Chapter 32: Quiz


1. The strongest evidence-based recommendation about children and screens is: - A) No screens ever - B) Exactly 1 hour per day - C) No screens in the bedroom or in the hour before bedtime — blue light disrupts sleep - D) Only educational content

Answer: C. The sleep evidence is the most solid finding in the children's screen time literature.


2. The AAP's "1 hour per day for ages 2–5" recommendation is: - A) Based on a large RCT showing harm at 61 minutes - B) A consensus recommendation, not an evidence-derived threshold - C) The same in every country - D) Based on brain imaging studies

Answer: B. No study identifies a specific threshold. The guideline is a consensus estimate.
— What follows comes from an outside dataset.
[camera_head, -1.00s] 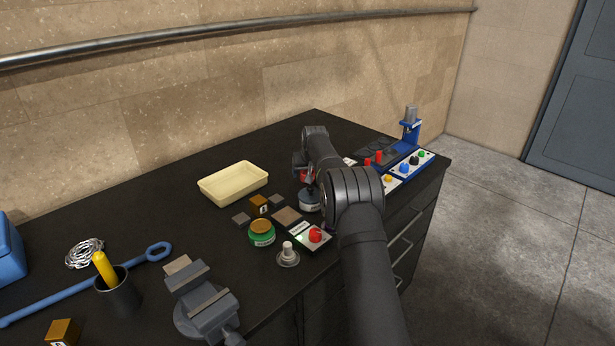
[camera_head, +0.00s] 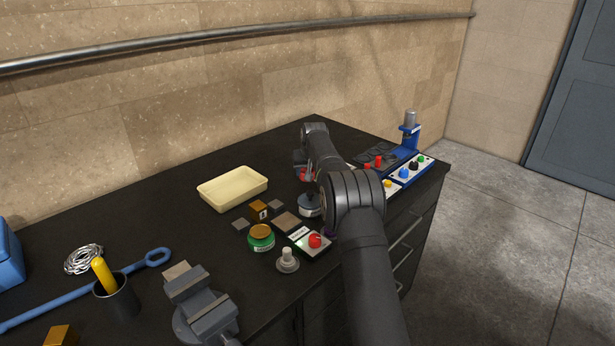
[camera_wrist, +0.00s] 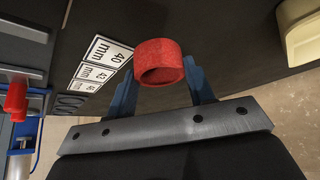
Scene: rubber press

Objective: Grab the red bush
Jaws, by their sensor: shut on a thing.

3. Research on Sesame Street viewing found: - A) It harms children's development - B) It is associated with better cognitive and language outcomes in preschoolers - C) It has no effect - D) It only helps children over 5

Answer: B. Educational content genuinely educates — one of the most consistent findings supporting "content matters more than time."


4. The "screens vs. what?" comparison problem means: - A) All screens are the same - B) The effect of screen time depends on what it replaces — if it displaces outdoor play, the effect differs from replacing boredom in an unsafe environment - C) Screens always cause harm - D) Parents should never ask this question

Answer: B. Screen time's impact depends entirely on context, including what activities it displaces.


5. The chapter's overall verdict on children's screen time is: - A) Screens are definitely harmful - B) Screens are completely safe - C) Mostly unresolved — sleep disruption is solid, content matters more than time, specific thresholds aren't evidence-based, and the "screens damage brains" narrative overstates the evidence - D) Only applies to teenagers

Answer: C. The evidence supports specific, practical recommendations (sleep, content quality) but not the panicked narrative or specific time limits.